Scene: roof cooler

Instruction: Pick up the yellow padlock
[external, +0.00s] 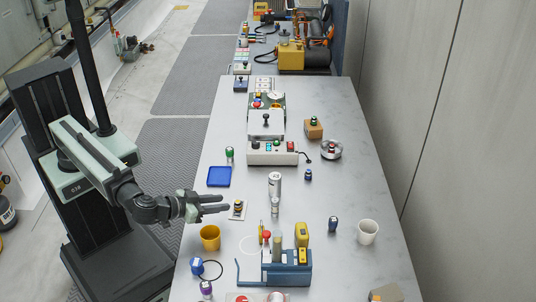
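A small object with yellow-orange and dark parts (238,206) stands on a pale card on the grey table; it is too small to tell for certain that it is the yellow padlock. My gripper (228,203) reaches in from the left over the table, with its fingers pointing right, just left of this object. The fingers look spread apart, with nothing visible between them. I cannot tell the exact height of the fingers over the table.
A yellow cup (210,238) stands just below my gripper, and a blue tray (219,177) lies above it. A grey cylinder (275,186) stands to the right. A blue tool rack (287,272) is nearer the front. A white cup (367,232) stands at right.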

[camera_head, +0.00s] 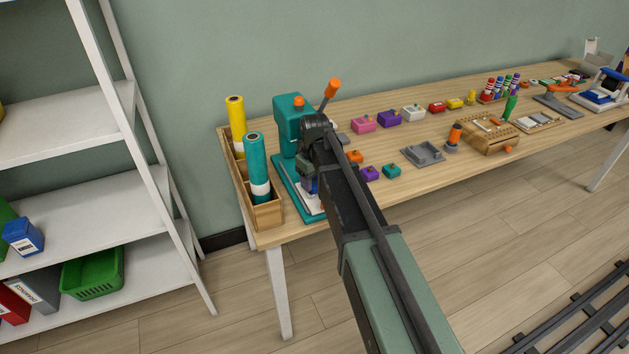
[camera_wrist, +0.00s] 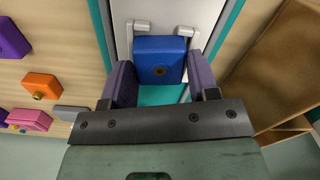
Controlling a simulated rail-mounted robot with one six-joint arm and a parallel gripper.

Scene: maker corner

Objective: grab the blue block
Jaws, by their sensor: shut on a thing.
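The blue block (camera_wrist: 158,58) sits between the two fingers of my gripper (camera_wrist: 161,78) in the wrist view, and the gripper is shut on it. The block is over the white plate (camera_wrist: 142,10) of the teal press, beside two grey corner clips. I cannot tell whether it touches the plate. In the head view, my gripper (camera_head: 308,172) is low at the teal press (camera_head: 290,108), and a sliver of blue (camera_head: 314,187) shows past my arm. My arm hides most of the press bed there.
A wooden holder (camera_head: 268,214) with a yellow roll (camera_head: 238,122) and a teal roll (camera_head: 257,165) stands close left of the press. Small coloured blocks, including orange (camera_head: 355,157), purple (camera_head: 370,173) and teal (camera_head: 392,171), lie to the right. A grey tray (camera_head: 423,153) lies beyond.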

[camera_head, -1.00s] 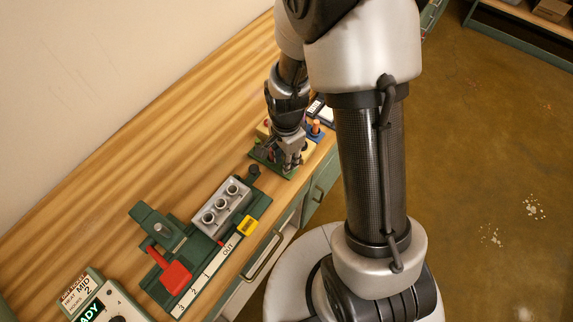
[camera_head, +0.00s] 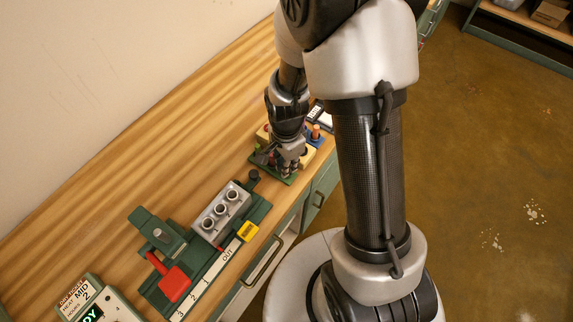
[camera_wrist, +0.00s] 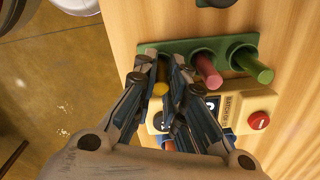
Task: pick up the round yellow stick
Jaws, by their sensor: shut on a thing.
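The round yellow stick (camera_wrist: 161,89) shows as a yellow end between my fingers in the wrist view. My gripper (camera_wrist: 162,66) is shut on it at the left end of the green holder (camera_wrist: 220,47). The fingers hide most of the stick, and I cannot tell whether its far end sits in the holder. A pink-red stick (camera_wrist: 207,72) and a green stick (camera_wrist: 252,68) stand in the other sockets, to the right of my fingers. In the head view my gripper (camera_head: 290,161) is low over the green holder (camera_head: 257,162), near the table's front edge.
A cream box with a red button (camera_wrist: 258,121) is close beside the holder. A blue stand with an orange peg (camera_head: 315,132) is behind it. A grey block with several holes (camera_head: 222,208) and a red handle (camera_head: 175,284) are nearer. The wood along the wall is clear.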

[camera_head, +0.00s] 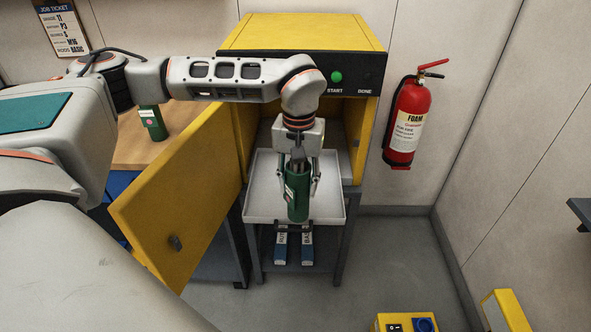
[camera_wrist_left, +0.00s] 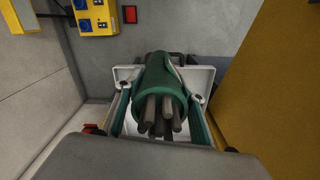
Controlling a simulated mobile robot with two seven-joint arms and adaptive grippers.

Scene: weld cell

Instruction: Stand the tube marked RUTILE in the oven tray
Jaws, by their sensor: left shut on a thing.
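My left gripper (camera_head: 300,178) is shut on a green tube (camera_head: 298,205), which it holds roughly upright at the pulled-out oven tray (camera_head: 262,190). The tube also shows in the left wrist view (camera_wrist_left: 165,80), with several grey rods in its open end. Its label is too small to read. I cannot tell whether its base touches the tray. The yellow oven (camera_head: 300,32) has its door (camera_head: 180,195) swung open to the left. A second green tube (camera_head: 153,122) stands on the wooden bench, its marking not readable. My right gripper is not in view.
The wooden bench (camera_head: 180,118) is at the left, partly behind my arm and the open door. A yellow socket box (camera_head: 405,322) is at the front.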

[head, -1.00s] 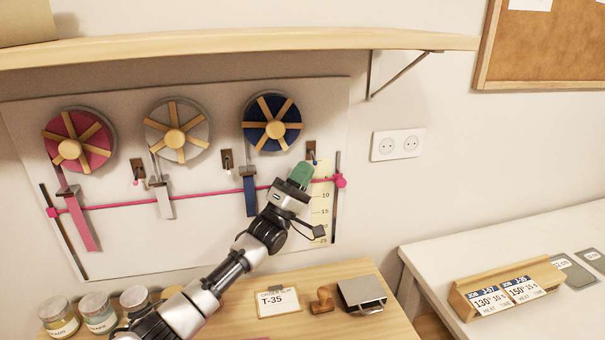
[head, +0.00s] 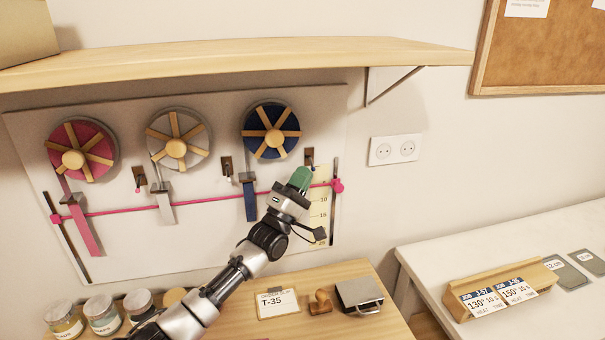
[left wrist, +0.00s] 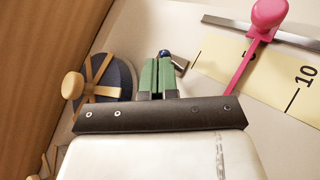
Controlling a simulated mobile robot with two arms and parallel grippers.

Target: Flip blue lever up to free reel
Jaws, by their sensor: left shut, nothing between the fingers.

____

> [Task directions]: Transcribe every line from the records above without alteration, and leave out the images.

> [Worked answer]:
Scene: roof cooler

Instruction: Pick up the yellow padlock
[external, +0.00s] 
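A small object with yellow-orange and dark parts (238,206) stands on a pale card on the grey table; it is too small to tell for certain that it is the yellow padlock. My gripper (228,203) reaches in from the left over the table, with its fingers pointing right, just left of this object. The fingers look spread apart, with nothing visible between them. I cannot tell the exact height of the fingers over the table.
A yellow cup (210,238) stands just below my gripper, and a blue tray (219,177) lies above it. A grey cylinder (275,186) stands to the right. A blue tool rack (287,272) is nearer the front. A white cup (367,232) stands at right.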

[camera_head, +0.00s] 
[camera_wrist, +0.00s] 
Controlling a simulated rail-mounted robot with one six-joint arm and a parallel gripper.

Scene: maker corner

Objective: grab the blue block
Jaws, by their sensor: shut on a thing.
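The blue block (camera_wrist: 158,58) sits between the two fingers of my gripper (camera_wrist: 161,78) in the wrist view, and the gripper is shut on it. The block is over the white plate (camera_wrist: 142,10) of the teal press, beside two grey corner clips. I cannot tell whether it touches the plate. In the head view, my gripper (camera_head: 308,172) is low at the teal press (camera_head: 290,108), and a sliver of blue (camera_head: 314,187) shows past my arm. My arm hides most of the press bed there.
A wooden holder (camera_head: 268,214) with a yellow roll (camera_head: 238,122) and a teal roll (camera_head: 257,165) stands close left of the press. Small coloured blocks, including orange (camera_head: 355,157), purple (camera_head: 370,173) and teal (camera_head: 392,171), lie to the right. A grey tray (camera_head: 423,153) lies beyond.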

[camera_head, -1.00s] 
[camera_head, +0.00s] 
[camera_wrist, +0.00s] 
Task: pick up the round yellow stick
Jaws, by their sensor: shut on a thing.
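The round yellow stick (camera_wrist: 161,89) shows as a yellow end between my fingers in the wrist view. My gripper (camera_wrist: 162,66) is shut on it at the left end of the green holder (camera_wrist: 220,47). The fingers hide most of the stick, and I cannot tell whether its far end sits in the holder. A pink-red stick (camera_wrist: 207,72) and a green stick (camera_wrist: 252,68) stand in the other sockets, to the right of my fingers. In the head view my gripper (camera_head: 290,161) is low over the green holder (camera_head: 257,162), near the table's front edge.
A cream box with a red button (camera_wrist: 258,121) is close beside the holder. A blue stand with an orange peg (camera_head: 315,132) is behind it. A grey block with several holes (camera_head: 222,208) and a red handle (camera_head: 175,284) are nearer. The wood along the wall is clear.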

[camera_head, +0.00s] 
[camera_wrist_left, +0.00s] 
Controlling a simulated mobile robot with two seven-joint arms and adaptive grippers.

Scene: weld cell

Instruction: Stand the tube marked RUTILE in the oven tray
Jaws, by their sensor: left shut on a thing.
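My left gripper (camera_head: 300,178) is shut on a green tube (camera_head: 298,205), which it holds roughly upright at the pulled-out oven tray (camera_head: 262,190). The tube also shows in the left wrist view (camera_wrist_left: 165,80), with several grey rods in its open end. Its label is too small to read. I cannot tell whether its base touches the tray. The yellow oven (camera_head: 300,32) has its door (camera_head: 180,195) swung open to the left. A second green tube (camera_head: 153,122) stands on the wooden bench, its marking not readable. My right gripper is not in view.
The wooden bench (camera_head: 180,118) is at the left, partly behind my arm and the open door. A yellow socket box (camera_head: 405,322) is at the front.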

[head, -1.00s] 
[head, +0.00s] 
[left wrist, +0.00s] 
Controlling a simulated mobile robot with two arms and parallel grippers.

Target: Flip blue lever up to free reel
Jaws, by their sensor: left shut, nothing between the fingers.

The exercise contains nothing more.